*WHAT THE TASK ASKS*: Repeat word for word the line with "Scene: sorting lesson" and every line after it until the records below run out.

*MATERIALS PROVIDED*:
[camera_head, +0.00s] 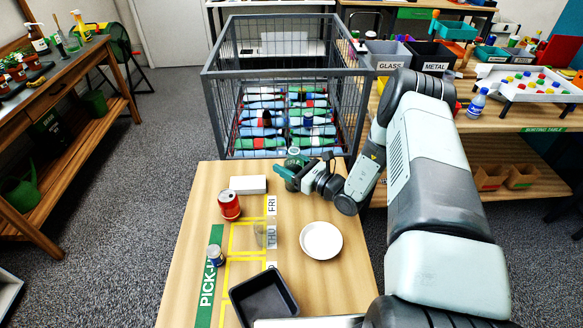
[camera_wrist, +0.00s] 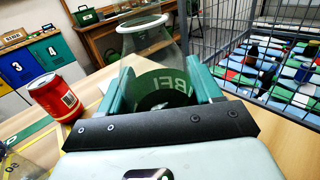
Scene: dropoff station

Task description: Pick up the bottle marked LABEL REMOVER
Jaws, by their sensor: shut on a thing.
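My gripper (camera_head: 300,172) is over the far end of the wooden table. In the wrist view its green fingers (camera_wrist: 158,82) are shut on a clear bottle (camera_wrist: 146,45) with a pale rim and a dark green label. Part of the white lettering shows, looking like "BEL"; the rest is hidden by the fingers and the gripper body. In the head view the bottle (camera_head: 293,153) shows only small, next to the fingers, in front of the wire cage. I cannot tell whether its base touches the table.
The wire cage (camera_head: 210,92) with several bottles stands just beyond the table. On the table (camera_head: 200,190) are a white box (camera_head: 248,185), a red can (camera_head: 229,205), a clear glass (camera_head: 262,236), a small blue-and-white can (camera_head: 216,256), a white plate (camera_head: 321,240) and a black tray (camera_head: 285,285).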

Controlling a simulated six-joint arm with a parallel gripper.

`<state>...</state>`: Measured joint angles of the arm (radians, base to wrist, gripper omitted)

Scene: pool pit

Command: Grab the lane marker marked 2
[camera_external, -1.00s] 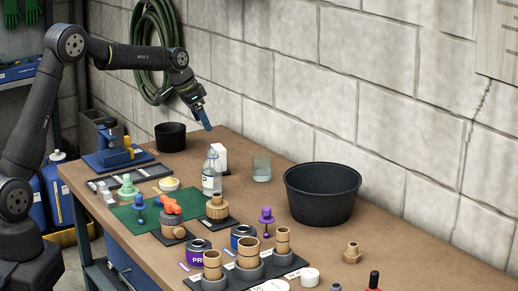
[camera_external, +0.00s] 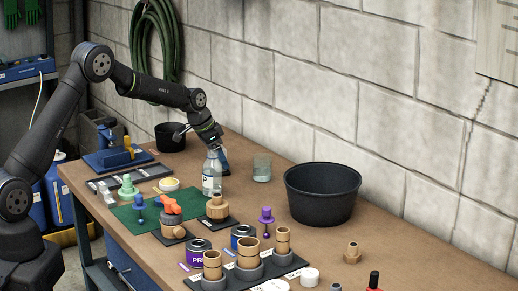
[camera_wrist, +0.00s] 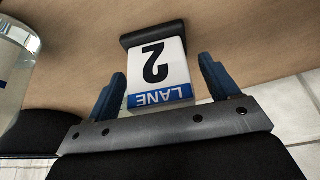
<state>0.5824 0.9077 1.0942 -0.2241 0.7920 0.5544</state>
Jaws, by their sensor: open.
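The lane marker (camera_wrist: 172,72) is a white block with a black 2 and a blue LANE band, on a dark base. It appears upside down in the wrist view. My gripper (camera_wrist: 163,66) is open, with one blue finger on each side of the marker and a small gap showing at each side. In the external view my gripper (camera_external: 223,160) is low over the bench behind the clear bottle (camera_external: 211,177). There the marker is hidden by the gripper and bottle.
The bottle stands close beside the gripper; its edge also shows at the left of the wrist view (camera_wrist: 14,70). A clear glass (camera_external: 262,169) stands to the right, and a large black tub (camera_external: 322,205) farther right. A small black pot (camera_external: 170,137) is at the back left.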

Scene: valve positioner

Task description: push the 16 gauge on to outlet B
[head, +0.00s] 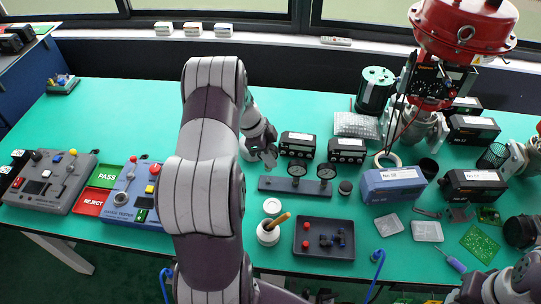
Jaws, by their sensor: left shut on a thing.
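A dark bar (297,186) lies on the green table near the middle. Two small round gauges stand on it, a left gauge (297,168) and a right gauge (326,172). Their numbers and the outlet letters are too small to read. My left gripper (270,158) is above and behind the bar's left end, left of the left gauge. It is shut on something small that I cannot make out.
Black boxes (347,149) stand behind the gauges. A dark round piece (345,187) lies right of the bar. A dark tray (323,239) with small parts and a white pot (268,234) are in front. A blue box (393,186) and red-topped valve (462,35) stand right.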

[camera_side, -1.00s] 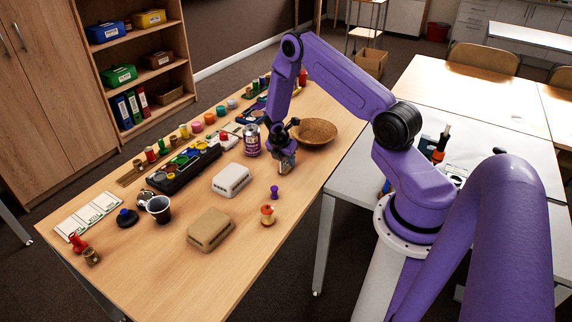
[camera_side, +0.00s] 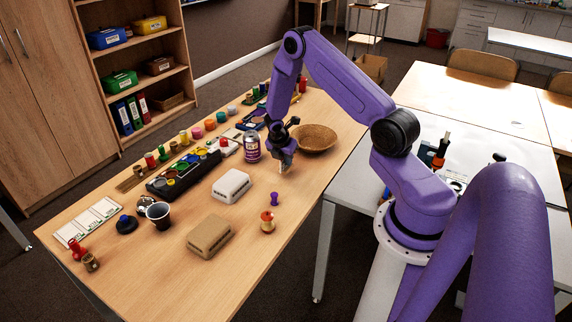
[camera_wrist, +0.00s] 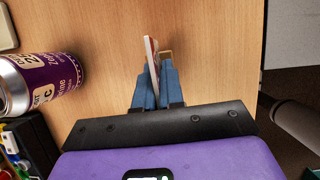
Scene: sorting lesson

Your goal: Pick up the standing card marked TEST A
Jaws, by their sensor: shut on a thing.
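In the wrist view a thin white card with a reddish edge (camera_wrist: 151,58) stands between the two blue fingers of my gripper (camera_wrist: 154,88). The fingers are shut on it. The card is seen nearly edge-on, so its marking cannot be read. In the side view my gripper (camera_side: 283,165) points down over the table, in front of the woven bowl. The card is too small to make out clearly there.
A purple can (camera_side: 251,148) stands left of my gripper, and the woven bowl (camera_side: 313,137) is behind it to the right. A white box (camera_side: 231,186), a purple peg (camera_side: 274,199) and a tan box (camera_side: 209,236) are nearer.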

*OUTPUT OF THE TASK*:
Scene: sorting lesson

Your goal: Pick up the standing card marked TEST A
Jaws, by their sensor: shut on a thing.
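In the wrist view a thin white card with a reddish edge (camera_wrist: 151,58) stands between the two blue fingers of my gripper (camera_wrist: 154,88). The fingers are shut on it. The card is seen nearly edge-on, so its marking cannot be read. In the side view my gripper (camera_side: 283,165) points down over the table, in front of the woven bowl. The card is too small to make out clearly there.
A purple can (camera_side: 251,148) stands left of my gripper, and the woven bowl (camera_side: 313,137) is behind it to the right. A white box (camera_side: 231,186), a purple peg (camera_side: 274,199) and a tan box (camera_side: 209,236) are nearer.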

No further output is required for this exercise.